# Aim
Using the records below, quote only the span that opens with the line containing "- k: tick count" and closes with the line containing "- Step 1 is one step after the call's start", exactly and inclusively.

# Entries shown
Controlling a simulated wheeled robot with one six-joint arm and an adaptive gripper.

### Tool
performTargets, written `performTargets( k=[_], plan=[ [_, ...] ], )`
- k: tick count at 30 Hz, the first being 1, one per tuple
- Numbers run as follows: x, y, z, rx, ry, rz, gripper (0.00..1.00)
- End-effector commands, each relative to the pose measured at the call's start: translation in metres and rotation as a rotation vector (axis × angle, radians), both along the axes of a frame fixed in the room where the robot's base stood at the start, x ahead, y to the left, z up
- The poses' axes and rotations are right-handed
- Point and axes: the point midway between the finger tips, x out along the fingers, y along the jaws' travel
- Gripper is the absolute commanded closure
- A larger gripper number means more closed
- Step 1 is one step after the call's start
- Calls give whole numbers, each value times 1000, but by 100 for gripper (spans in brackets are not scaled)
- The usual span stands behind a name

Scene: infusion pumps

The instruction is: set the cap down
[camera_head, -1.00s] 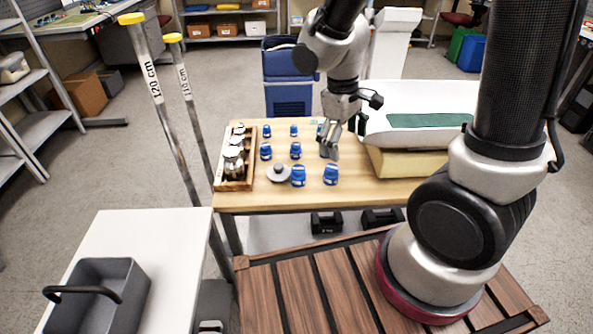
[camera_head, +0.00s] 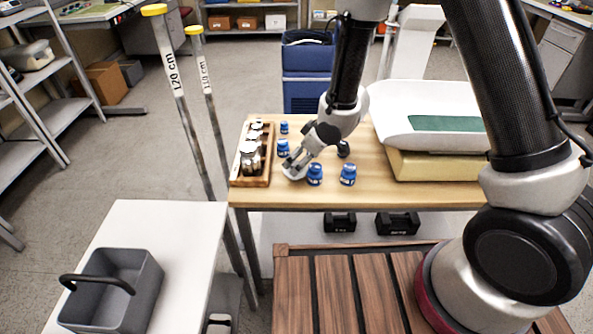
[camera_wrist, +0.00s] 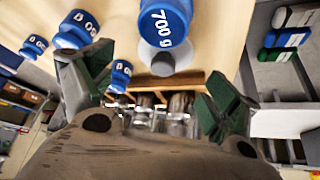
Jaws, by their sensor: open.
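The cap looks like a pale grey disc with a darker round knob. It lies on the wooden table at the front left (camera_head: 295,176), partly hidden under my gripper (camera_head: 297,163). I cannot tell whether a finger touches the cap.
A wooden tray (camera_head: 265,181) with metal jars stands left of the cap. Blue weights stand close by, including one (camera_head: 315,174) just right of the cap and another (camera_head: 348,175) further right. A white scale (camera_head: 430,115) fills the right side. The table's front edge is near.

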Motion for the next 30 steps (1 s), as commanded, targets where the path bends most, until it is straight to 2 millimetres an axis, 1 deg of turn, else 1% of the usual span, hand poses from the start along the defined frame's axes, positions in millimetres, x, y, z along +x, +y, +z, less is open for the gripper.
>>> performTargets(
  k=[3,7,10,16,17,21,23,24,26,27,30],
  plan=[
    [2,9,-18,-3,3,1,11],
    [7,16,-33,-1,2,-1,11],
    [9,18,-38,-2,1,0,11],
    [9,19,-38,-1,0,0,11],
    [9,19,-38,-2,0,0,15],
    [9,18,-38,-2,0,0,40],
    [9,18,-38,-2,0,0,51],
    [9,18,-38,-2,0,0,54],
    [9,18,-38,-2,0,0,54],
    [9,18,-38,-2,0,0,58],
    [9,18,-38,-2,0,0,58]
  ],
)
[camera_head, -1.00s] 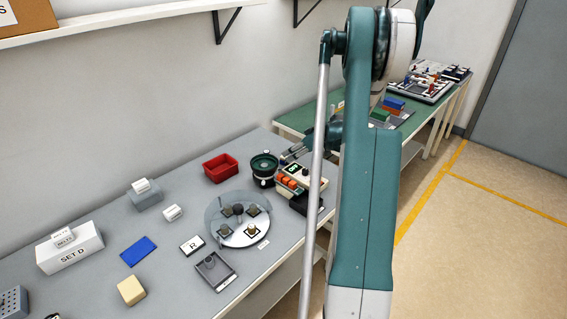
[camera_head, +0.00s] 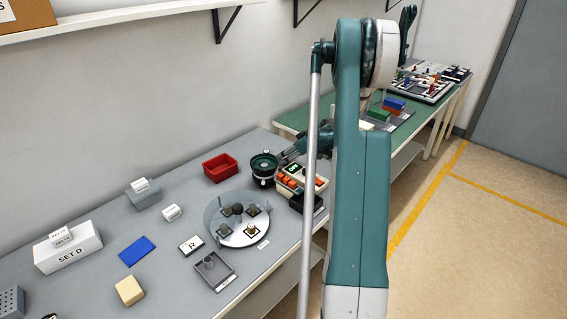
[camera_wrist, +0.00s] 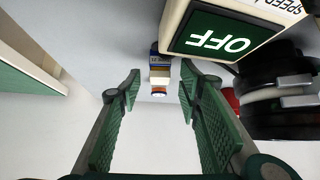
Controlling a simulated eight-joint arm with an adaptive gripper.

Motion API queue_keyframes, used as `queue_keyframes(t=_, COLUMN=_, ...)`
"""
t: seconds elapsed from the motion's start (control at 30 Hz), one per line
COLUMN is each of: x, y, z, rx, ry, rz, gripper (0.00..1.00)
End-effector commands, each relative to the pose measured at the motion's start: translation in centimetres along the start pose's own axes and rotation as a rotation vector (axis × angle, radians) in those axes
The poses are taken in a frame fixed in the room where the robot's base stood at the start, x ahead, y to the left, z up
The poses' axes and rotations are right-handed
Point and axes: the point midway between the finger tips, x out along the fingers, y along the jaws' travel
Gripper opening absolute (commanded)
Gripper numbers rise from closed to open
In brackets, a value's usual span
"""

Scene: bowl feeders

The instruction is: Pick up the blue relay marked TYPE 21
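A small blue block (camera_wrist: 154,57) shows between my finger tips in the wrist view, some way beyond them. A cream part and a white-and-orange part adjoin it. Its marking is too small to read, so I cannot confirm TYPE 21. My gripper (camera_wrist: 160,88) is open, with its two green fingers apart and nothing between them. In the head view my gripper (camera_head: 288,158) is beside the dark feeder bowl (camera_head: 263,164), and I cannot make out the small blue block there.
The control box marked OFF (camera_wrist: 222,42) is close at the upper right of the wrist view. A red bin (camera_head: 220,168) and a round plate (camera_head: 238,237) stand on the grey table. The green table (camera_head: 292,124) holds green (camera_head: 378,113) and blue blocks (camera_head: 394,103).

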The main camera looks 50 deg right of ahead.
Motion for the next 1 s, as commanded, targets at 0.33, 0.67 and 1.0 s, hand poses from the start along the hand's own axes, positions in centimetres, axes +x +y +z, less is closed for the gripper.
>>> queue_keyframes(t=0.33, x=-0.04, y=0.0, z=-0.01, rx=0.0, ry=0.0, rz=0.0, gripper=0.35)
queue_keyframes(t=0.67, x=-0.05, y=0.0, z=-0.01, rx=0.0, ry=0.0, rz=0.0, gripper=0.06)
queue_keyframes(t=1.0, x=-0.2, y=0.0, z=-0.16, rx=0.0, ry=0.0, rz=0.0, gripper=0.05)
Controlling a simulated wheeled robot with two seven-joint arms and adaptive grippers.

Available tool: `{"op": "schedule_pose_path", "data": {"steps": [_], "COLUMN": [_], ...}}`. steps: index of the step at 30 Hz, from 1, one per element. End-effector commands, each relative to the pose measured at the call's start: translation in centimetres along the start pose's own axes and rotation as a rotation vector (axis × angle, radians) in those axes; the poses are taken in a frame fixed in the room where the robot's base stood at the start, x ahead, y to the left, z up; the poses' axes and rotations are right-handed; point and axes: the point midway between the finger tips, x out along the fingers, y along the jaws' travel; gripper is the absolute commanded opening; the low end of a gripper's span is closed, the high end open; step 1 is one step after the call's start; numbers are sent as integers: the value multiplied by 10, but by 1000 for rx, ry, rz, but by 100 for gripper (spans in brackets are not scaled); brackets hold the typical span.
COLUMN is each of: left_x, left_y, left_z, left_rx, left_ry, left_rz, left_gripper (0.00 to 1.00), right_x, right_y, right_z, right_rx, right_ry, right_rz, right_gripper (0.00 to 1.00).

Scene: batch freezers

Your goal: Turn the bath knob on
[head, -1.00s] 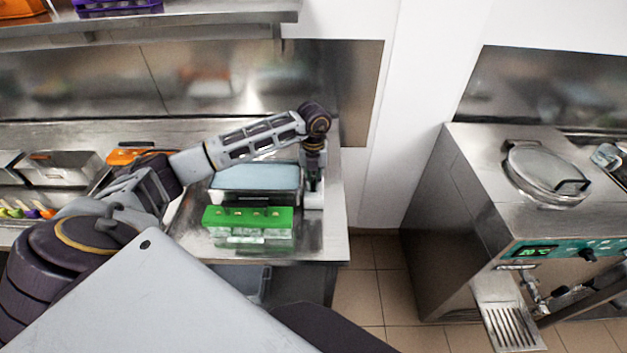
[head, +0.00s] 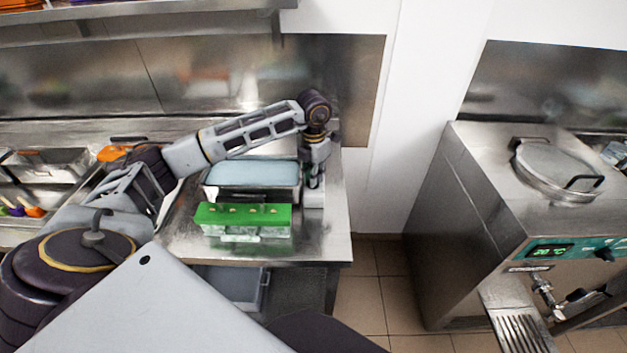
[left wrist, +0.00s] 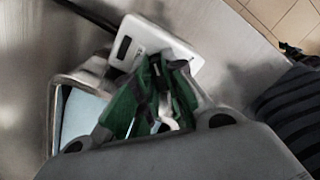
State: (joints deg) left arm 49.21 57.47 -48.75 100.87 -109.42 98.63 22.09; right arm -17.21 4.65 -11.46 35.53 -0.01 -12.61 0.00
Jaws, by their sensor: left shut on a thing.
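A black knob (head: 604,255) sits on the teal control panel of the steel machine at the right. It has a lit green display (head: 550,251) beside it. I cannot read whether this is the bath knob or how it is set. My left gripper (head: 314,186) is far from it, pointing down over the right end of the steel table. In the left wrist view its fingers (left wrist: 160,112) are shut on something small and pale, mostly hidden between them. A white device with a dark display (left wrist: 150,48) lies just beyond the fingers. My right gripper is out of view.
A green mould (head: 243,219) and a steel pan with a pale blue top (head: 252,176) stand left of the gripper. The machine (head: 432,210) has a round lid (head: 558,168). A tiled floor gap (head: 375,285) separates table and machine. A shelf (head: 140,20) hangs above.

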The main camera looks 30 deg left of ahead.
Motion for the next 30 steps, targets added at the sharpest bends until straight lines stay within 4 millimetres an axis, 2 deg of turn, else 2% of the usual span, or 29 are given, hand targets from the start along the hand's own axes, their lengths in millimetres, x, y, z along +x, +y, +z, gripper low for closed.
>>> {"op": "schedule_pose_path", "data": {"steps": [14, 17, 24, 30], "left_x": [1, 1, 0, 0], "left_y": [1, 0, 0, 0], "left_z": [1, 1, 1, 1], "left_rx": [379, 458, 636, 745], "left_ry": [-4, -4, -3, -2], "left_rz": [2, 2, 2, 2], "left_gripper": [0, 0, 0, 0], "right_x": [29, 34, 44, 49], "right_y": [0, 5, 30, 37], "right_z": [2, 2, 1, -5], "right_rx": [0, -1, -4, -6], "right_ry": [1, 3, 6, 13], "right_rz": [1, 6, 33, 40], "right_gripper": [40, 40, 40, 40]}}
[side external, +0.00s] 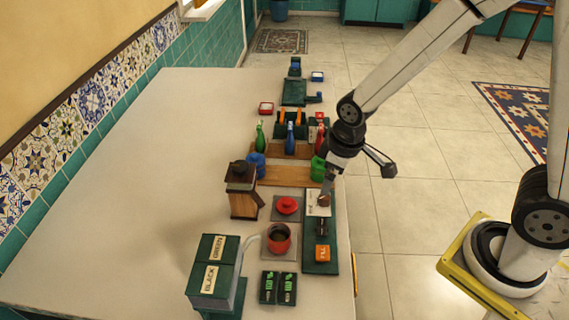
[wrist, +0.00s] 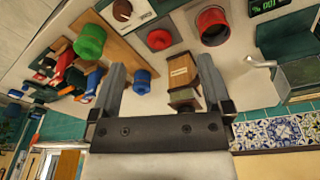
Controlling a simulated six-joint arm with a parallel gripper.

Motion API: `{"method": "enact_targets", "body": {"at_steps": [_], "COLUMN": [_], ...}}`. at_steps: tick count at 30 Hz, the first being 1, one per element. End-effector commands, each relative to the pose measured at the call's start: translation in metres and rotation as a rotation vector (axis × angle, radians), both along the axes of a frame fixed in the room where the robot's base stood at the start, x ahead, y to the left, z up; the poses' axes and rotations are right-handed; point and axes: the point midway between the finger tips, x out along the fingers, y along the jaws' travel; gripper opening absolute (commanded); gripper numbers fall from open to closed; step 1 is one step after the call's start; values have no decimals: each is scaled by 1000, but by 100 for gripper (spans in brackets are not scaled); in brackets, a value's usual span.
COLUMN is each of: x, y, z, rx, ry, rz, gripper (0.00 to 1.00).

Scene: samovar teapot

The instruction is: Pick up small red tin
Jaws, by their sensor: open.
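A small, low red round thing with a knob (side external: 287,205), which may be the red tin, sits on a square grey pad in the side external view. It also shows near the top of the wrist view (wrist: 159,40). My gripper (side external: 327,190) hangs above the table's right side, beyond and right of the round red thing. In the wrist view my gripper (wrist: 162,76) is open, with nothing held between its fingers.
A larger red pot (side external: 279,240) and a green two-part box (side external: 214,272) stand nearer the camera. A wooden box with a dark top (side external: 242,190) stands left of the round red thing. Bottles and blue and green cylinders crowd a wooden rack behind. The table's left side (side external: 150,180) is clear.

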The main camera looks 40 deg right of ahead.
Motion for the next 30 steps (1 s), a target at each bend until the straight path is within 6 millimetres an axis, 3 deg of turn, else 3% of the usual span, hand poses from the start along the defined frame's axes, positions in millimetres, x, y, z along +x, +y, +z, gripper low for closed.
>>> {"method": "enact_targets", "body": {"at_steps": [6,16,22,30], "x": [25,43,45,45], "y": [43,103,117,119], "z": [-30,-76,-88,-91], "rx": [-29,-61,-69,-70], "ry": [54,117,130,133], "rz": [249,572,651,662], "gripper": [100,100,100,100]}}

# Result for this exercise
- k: tick count at 30 Hz, the first being 1, one per tuple
- Numbers run as follows: x, y, z, rx, ry, rz, gripper (0.00..1.00)
- End-effector commands, each relative to the pose measured at the call's start: translation in metres and rotation as a rotation vector (axis × angle, radians), both along the axes of a frame fixed in the room where the robot's base stood at the start, x ahead, y to the left, z up
- The poses' axes and rotations are right-handed
- Point and axes: the point midway between the finger tips, x out along the fingers, y along the jaws' travel
- Gripper is the absolute commanded closure
- A larger gripper number means more closed
- Step 1 is one step after the call's start

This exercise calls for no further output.